Pointing Fingers and Blame-shifting
Junior Ganymede had a great post about Lehi’s Vision and the people pointing the fingers. The post author had been out with the missionaries and the woman they were teaching had some insights that were expounded upon, here’s a small snippet:
The fingers are being pointed to single out people for mockery. But she also saw it as a way of shifting responsibility. I think she is right.
The pointing finger is the finger that assigns responsibility. When it points to mock, it is designating the scapegoat. If the scapegoat is not explicitly given the blame, then the role of the scapegoat is to validate the existence of the inner circle by creating someone who is not part of the inner circle.
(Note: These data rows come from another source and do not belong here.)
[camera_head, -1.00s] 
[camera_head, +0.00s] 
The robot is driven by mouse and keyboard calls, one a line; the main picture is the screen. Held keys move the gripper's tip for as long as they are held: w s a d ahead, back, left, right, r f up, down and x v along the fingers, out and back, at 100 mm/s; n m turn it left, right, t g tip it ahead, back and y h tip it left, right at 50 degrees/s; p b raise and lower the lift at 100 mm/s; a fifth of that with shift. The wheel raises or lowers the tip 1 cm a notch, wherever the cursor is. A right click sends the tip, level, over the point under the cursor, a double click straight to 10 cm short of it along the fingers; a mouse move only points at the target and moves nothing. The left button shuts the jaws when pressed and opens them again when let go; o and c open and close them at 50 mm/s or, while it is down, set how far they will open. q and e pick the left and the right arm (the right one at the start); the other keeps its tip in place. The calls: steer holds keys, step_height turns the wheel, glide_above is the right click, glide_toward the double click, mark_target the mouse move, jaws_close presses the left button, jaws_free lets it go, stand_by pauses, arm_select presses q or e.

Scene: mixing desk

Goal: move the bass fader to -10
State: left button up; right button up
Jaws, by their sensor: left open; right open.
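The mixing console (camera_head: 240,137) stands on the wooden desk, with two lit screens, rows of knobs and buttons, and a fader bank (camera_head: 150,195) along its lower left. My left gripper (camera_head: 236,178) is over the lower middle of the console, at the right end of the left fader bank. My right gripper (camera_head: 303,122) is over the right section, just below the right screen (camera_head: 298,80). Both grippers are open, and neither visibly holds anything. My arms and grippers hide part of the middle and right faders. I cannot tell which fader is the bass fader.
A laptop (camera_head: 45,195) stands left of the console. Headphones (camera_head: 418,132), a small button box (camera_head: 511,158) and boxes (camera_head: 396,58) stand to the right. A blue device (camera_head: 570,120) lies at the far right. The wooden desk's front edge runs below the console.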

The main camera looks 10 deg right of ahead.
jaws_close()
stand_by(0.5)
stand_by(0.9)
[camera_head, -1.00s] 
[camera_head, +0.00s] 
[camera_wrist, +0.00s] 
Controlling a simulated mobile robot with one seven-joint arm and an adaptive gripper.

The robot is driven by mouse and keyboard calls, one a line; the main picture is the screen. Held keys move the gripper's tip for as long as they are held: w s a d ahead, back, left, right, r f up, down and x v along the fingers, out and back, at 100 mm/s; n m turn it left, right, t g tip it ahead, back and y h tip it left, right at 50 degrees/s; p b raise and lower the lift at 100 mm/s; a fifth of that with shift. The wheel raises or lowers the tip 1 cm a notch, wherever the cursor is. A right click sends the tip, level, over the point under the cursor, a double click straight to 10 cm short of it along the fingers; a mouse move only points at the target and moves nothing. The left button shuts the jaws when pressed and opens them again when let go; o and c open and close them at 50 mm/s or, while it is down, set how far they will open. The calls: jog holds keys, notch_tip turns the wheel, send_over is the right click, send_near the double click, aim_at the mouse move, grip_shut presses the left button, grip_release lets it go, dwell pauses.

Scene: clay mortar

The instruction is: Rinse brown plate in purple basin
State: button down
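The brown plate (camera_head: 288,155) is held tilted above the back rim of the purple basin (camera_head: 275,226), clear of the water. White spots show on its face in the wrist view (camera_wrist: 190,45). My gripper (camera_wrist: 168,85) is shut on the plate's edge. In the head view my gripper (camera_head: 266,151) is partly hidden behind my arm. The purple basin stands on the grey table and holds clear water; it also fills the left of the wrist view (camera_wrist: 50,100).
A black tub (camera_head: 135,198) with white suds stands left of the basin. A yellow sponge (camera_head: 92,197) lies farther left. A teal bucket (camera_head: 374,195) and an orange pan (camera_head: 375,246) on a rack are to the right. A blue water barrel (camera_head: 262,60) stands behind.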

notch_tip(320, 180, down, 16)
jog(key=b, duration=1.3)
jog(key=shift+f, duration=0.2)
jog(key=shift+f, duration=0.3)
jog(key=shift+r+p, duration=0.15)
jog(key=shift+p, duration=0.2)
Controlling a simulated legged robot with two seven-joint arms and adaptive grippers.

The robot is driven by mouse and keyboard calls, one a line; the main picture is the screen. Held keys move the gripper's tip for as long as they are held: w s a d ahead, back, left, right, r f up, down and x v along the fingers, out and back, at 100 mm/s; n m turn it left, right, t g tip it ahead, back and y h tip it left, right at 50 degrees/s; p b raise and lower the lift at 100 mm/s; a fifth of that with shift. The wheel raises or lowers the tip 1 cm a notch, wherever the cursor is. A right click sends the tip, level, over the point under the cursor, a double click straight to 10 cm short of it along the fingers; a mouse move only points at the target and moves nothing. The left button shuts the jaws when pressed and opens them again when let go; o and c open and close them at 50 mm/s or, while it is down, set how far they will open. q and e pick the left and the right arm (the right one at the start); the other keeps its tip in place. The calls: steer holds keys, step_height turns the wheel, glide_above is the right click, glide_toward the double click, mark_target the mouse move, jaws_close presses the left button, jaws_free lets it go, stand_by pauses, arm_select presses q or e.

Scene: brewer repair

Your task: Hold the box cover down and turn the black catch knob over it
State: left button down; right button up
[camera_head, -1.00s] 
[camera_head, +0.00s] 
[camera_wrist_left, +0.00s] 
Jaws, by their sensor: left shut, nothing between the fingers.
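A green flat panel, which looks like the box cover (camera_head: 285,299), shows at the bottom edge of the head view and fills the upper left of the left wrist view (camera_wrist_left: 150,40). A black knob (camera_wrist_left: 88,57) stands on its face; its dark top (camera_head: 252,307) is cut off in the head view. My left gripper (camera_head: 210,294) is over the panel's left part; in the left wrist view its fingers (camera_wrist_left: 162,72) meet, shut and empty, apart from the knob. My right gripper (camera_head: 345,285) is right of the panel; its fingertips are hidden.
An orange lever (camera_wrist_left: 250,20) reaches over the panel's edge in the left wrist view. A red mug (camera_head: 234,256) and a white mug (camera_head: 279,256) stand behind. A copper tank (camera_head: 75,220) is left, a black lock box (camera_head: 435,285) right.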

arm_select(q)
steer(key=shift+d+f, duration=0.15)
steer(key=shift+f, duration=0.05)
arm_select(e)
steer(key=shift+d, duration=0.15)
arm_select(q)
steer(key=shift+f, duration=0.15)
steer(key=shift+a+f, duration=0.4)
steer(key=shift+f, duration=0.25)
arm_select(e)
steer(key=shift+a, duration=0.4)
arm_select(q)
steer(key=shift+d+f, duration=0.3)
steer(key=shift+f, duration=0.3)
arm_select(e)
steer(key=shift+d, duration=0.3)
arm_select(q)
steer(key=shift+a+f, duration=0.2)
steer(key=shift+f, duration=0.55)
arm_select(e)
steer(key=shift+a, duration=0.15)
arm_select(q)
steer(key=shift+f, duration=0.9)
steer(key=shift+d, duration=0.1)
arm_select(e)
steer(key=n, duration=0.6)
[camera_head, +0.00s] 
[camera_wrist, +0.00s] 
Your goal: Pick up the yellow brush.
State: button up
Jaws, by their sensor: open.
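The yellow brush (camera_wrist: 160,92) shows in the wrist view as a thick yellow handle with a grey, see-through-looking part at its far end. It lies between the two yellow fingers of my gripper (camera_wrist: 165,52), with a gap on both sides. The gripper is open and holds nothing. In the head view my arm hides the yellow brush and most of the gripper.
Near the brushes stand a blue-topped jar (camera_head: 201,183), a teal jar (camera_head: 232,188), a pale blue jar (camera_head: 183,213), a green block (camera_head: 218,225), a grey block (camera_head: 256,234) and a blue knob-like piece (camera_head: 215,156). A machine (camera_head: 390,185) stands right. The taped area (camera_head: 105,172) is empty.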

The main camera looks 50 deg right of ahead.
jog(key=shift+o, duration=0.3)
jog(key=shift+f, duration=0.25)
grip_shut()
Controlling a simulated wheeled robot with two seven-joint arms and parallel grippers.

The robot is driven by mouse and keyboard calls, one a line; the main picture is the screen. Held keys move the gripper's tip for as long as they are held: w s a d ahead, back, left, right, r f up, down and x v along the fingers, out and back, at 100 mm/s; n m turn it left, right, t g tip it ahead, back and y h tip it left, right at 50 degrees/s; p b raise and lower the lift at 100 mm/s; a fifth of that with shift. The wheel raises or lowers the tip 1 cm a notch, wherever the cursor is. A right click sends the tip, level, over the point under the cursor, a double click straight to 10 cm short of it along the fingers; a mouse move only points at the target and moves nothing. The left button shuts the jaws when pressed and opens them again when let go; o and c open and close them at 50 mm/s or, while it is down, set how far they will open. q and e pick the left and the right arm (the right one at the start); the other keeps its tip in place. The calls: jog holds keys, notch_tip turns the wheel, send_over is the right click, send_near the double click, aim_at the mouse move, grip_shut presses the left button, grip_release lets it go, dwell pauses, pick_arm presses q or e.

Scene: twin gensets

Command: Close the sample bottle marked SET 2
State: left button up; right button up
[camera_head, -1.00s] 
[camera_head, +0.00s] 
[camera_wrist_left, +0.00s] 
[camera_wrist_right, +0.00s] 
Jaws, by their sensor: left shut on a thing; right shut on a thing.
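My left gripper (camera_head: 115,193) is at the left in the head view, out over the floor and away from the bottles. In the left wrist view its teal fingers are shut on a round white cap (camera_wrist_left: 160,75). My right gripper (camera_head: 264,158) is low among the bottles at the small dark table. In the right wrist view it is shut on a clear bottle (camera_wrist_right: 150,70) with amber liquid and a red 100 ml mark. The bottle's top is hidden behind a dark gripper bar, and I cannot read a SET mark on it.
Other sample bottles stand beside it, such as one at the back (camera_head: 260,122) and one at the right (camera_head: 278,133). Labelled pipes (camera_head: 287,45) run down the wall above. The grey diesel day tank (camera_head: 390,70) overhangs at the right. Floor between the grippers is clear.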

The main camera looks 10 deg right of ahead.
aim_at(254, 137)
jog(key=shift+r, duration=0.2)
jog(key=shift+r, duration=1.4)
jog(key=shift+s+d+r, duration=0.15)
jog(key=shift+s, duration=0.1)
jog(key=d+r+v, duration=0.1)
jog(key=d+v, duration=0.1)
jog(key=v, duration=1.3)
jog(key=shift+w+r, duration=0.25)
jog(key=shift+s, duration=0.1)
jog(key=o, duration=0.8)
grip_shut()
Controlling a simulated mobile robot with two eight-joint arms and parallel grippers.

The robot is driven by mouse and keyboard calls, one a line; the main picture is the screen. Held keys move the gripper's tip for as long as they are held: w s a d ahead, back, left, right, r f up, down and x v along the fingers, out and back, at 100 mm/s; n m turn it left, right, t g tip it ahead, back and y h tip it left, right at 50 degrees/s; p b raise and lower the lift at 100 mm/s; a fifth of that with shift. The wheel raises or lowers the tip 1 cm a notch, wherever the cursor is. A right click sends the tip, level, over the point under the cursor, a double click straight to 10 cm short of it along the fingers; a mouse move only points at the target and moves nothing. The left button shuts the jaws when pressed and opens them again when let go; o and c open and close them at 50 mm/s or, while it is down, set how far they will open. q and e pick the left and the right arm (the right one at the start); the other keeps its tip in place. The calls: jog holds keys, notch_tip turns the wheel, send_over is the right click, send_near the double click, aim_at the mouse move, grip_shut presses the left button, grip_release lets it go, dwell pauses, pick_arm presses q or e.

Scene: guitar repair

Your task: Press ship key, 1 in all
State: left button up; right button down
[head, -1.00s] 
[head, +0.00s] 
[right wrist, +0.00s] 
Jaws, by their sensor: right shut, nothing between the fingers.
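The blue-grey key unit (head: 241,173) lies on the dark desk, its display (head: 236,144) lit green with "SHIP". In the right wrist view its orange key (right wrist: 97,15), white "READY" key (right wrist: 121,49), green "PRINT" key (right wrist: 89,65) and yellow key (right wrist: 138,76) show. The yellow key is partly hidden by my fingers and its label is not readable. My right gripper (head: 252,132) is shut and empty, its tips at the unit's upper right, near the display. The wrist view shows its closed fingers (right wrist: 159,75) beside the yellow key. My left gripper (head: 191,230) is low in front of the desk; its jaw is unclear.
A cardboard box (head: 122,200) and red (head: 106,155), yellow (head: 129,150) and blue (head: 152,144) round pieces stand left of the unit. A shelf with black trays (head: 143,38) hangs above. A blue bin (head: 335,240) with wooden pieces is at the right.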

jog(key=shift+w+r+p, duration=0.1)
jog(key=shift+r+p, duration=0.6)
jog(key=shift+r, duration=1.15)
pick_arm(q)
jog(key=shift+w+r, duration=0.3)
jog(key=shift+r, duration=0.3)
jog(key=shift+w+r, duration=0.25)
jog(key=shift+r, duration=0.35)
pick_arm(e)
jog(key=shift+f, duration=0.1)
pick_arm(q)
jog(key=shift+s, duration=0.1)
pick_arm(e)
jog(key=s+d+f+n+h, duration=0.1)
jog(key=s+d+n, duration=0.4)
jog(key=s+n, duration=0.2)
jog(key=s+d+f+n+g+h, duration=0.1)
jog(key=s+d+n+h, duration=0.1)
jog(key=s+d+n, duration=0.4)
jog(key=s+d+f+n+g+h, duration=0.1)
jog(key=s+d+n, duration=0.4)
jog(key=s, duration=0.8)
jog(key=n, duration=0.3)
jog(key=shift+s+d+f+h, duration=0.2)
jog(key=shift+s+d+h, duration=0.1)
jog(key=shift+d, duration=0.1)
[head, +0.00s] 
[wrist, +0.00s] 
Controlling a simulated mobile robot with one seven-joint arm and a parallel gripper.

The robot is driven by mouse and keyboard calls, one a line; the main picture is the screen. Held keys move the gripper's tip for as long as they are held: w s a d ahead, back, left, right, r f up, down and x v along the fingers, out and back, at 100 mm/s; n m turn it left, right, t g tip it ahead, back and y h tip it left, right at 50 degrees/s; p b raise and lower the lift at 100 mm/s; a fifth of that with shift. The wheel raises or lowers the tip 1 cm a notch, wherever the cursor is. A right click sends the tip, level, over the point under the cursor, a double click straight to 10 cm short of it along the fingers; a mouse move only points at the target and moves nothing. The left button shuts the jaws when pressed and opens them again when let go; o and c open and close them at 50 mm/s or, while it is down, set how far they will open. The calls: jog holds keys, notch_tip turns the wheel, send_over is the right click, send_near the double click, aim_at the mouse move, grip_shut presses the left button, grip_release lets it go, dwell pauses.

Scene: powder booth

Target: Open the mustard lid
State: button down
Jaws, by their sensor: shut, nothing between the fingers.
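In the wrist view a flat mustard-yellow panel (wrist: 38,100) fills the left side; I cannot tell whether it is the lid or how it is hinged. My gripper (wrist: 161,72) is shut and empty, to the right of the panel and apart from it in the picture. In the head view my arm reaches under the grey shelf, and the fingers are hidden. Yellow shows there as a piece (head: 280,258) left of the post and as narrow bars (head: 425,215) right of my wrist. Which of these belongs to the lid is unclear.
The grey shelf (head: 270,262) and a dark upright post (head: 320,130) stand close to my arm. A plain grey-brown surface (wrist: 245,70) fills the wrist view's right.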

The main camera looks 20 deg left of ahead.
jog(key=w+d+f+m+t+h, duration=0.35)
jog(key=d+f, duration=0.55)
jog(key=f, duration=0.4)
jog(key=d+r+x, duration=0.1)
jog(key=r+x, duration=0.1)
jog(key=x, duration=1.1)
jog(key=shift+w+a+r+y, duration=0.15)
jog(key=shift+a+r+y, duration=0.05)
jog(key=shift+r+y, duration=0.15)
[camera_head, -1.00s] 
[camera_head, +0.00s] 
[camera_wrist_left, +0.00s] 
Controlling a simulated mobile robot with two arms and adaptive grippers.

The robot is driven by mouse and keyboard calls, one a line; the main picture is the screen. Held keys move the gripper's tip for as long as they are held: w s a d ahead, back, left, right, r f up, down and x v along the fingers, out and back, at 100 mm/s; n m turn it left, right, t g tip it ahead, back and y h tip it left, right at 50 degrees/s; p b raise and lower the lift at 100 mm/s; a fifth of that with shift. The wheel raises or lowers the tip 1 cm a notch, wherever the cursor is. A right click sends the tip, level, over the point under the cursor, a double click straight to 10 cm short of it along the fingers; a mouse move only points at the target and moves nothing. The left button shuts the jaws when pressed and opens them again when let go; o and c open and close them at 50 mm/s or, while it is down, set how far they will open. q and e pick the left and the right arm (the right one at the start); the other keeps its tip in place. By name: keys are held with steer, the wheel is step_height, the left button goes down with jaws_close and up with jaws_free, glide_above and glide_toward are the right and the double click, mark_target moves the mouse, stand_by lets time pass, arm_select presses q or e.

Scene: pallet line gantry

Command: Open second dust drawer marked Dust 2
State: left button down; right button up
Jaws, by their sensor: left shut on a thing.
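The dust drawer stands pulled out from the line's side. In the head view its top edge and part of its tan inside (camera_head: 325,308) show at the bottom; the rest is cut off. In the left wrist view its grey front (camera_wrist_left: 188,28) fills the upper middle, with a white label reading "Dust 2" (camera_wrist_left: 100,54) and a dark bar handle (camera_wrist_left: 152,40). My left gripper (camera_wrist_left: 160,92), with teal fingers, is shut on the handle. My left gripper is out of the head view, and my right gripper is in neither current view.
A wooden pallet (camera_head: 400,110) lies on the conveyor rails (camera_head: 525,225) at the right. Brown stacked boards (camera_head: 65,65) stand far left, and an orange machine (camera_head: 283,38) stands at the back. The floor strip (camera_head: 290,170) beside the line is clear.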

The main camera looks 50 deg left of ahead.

And in an inner circle, by nature, questions of responsibility do not arise. One is not judged on merit but on membership.
The great and spacious building is key to understanding the modern structure (the Cathedral, That Hideous Strength, the Clerisy, the New Class, the Polygon, etc.). It explains its relationship to status. It highlights its divorce from reality, its existence in a purely social and symbolic world.
Understanding that the modern structure is a way of shifting blame and avoiding responsibility is also a valuable insight. It explains the victim sweepstakes and the grievance mongering. (A spiritually degenerative pursuit, obviously).
The blame-shifting aspect is what caught my attention. Today’s pointing fingers manifest themselves as mockery, belittling, snarkiness, sarcasm, rudeness, etc. There is so much viciousness in this world, particularly the online world, where a feeling of detachment and anonymity fuels a culture of disrespect. Rather than fine apparel, people adorn themselves with finely-crafted snark intended to crucify some soul in the hopes of impressing… who exactly and why exactly?
When you point the finger of scorn, you’re right there with them, and this is no light matter; the great and spacious building is the church of the Devil (2 Nephi 28:18). If you find that you are elevating at the expense of another, then there you are.
This all reminds me of something C.S. Lewis once wrote in Mere Christianity:
“Pride gets no pleasure out of having something, only out of having more of it than the next man… It is the comparison that makes you proud: the pleasure of being above the rest. Once the element of competition is gone, pride is gone.”
Remember that this building represented the “pride of the world” (1 Nephi 11:36) which means that as soon as all of us stop making comparisons and trying to put ourselves above one another, the building comes crashing down (1 Nephi 11:36, 2 Nephi 28:18). There are so many places in the scriptures that emphasize the principle of us esteeming each other equals, as one.